T-SQL Tuesday #87 – Fixing Old Problems with Shiny New Toys

Matt Gordon (b|l|t) is hosting this months TSQL2SDAY which is on the topic fixing an old issue/problem with shiny new toys. I am really happy about this topic, as it offers the opportunity to display not only the short comings of earlier versions, but also the progress made by the SQL Server team.

Story Line

My contribution to this blog party, is going to be about SQL Server 2016 SP1, which is the edition of SQL Server we implemented the solution on. Before I was part of the company, there had been numerous attempts to solve what was know as the Zero Sales Issue. Working with Retailer/POS data some customers are interested in identifying if a product didn’t sell on any given combination of date, product and store, and in such case calculate some sort of lost potential for that store (on that specific date for that specific product). For some of our customers, this quickly becomes a super massive matrix, as we serve 3.500 stores on top of (for some) app. 5.000 products. The calculations were to be conducted on a two year running period (730 days). With this example we end up with a combination of 3.500 store x 5.000 products x 730 days = 12.7B rows, just for this particular costumer; We have potentially (at the moment of writing) 50+ customers.
Generating a table of this magnitude, along filling in the gaps of the days that actually have sale was previously a too time consuming task to offer this kind of analysis in our portfolio. Enter SQL Server 2016.

With SQL Server 2016 we were able to generate the table and fill in the blanks that was needed in order to do the calculation (Yay Window Functions!). After that, we are offering not only one (1) but three (3) different calculations on top of the data. Whenever a blank (a case of zero sale) is encountered, we calculate the average sales value of the same product in the same store over the last 7, 14 and 28 days. In addition to this, we also add a filtering mechanism, such that the client can focus on products that are “normally” selling on all days in the selected period. Products that are sold on rare occasions are not displaying the issue of Zero Sale, as this is supposed to identify if and when a store fails to offer the product in question. Empty shelves for a top selling product I think everyone can acknowledge is a serious issue.

Tech specs

The setup is sort of attached to our regular data import and is split out on a separate server of its own. We are currently migrating from on-premises to a more cloud based solution. Not sure when we will be fully in the cloud, in time I guess.

The server itself is a pretty standard setup, currently running on a Standard DS13 v2 Virtual Machine in Azure (8 cores and 56 GB memory). On top of that we’ve added a couple of striped disks in order to serve both data and sql-temp operations better.
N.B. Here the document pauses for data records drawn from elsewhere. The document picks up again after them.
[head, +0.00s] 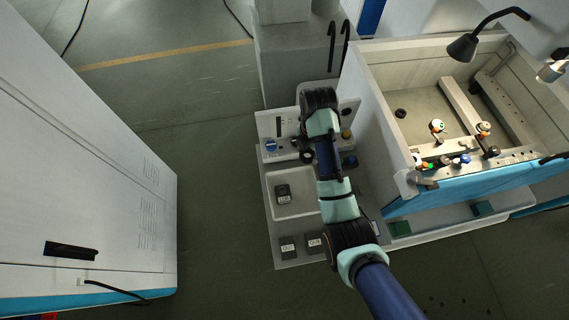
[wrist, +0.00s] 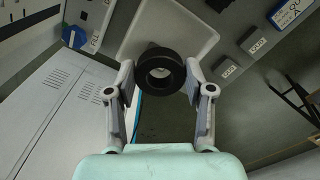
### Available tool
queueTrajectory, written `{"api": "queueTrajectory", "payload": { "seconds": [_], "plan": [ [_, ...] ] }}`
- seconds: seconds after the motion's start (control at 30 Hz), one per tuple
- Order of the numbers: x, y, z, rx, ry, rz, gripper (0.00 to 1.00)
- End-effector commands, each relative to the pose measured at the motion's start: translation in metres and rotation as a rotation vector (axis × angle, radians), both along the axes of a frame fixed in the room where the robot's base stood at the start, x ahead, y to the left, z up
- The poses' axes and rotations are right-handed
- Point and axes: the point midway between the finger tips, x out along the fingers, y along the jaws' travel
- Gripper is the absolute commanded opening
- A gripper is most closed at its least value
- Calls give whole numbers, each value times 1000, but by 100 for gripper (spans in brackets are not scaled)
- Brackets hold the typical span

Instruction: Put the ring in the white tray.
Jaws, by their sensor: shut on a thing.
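A thick black ring (wrist: 160,72) is between the two fingers of my gripper (wrist: 161,84), which is shut on it. In the head view, the dark ring (head: 306,156) shows small beside my arm, and my gripper (head: 308,148) is partly hidden by the arm. The white tray (head: 303,198) lies on the grey bench, partly covered by my arm. In the wrist view, the white tray (wrist: 188,24) is beyond the ring, and the ring is apart from it.
Two dark labelled blocks (head: 289,247) stand at the bench's front edge. A panel with a blue knob (head: 270,146) is behind the tray. A machine tank (head: 385,165) stands to the right. A white cabinet (head: 90,190) is to the left, with clear floor between.

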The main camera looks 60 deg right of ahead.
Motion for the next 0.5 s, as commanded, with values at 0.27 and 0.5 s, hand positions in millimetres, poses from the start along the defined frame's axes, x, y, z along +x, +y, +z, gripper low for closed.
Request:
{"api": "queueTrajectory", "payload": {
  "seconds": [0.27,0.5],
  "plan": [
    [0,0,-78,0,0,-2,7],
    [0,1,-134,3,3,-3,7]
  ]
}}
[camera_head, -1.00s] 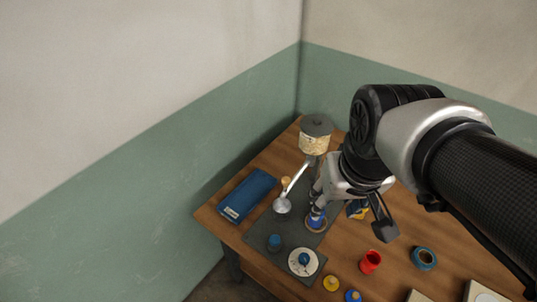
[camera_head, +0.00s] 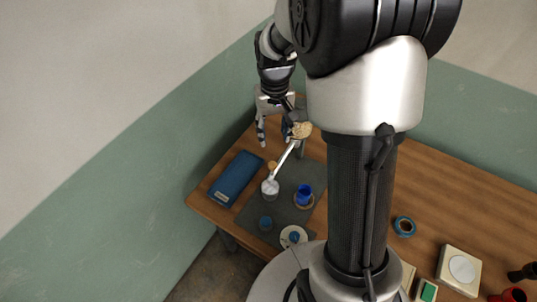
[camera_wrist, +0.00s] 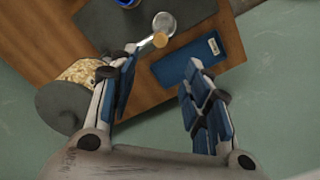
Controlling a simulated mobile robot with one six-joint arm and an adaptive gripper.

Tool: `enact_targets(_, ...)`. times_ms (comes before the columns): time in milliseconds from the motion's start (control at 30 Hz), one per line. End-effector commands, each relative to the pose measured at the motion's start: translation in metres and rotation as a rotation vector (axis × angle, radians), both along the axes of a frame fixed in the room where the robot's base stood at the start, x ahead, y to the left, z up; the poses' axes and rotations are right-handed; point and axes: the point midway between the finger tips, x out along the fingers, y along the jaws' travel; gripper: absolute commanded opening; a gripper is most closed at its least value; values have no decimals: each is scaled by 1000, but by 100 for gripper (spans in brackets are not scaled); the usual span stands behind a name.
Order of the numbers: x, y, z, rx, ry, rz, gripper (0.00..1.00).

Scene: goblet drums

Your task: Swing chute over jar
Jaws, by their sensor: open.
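The pale chute (camera_head: 286,157) slopes from the grain hopper (camera_head: 302,131) down to a whitish spout end (camera_head: 270,187) over the grey mat. A small wooden knob (camera_head: 272,166) sits beside the chute; it also shows in the wrist view (camera_wrist: 160,40). The blue jar (camera_head: 304,192) stands upright on a round tan base, right of the spout end and apart from it. My gripper (camera_head: 274,137) is open and empty, above the table's far left side near the hopper. In the wrist view, the dark-lidded hopper (camera_wrist: 78,74) is beside my left finger, and the chute (camera_wrist: 145,44) lies beyond the fingertips.
A blue case (camera_head: 236,178) lies left of the mat (camera_head: 256,211). A small blue item (camera_head: 265,222) and a white disc with a blue knob (camera_head: 293,236) are at the mat's front. A blue ring (camera_head: 404,226) lies right of my arm. Walls stand close behind the table.

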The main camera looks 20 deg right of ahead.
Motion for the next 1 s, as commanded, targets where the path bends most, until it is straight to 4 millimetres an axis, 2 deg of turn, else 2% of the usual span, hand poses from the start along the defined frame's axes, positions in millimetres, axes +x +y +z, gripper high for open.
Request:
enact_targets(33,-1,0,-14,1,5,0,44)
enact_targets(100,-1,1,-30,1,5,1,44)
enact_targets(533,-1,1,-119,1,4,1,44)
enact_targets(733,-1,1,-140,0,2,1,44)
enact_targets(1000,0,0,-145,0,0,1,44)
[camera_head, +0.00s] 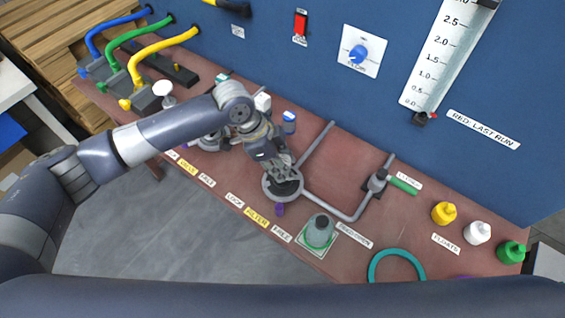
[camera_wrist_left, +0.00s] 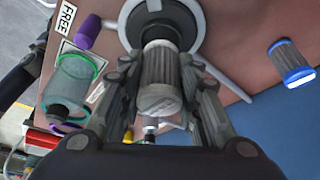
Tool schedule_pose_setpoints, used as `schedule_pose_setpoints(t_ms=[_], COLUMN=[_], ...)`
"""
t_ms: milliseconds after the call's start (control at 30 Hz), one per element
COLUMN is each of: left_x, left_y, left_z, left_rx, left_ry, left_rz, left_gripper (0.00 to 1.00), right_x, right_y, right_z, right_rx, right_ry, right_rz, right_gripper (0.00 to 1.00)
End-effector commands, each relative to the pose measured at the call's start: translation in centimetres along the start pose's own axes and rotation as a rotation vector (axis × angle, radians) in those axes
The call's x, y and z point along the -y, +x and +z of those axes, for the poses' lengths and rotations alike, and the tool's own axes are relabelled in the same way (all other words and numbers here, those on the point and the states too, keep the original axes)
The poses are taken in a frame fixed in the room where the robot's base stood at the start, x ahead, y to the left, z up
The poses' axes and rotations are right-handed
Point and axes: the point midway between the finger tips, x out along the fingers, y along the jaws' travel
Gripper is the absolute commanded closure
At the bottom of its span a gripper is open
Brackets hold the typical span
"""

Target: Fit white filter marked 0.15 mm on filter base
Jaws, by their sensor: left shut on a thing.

Read more on how to stripe disks on an Azure VM here.

This about covers the “hardware” specs of this setup and the rest is comprised of some in-memory tables, column store indexes as well as a fairly straight forward SSIS package.

Conclusion

In previous attempts (years back) the time consumed by doing the calculations was way over limit, hence the product/feature wasn’t offered to the market. This is particularly troublesome if it’s a client request. With column store indexes as the main contributor we are now able to accommodate for this type of calculation although not on the fly, in a more reasonable time frame which is all good and well when your data update is on a weekly basis.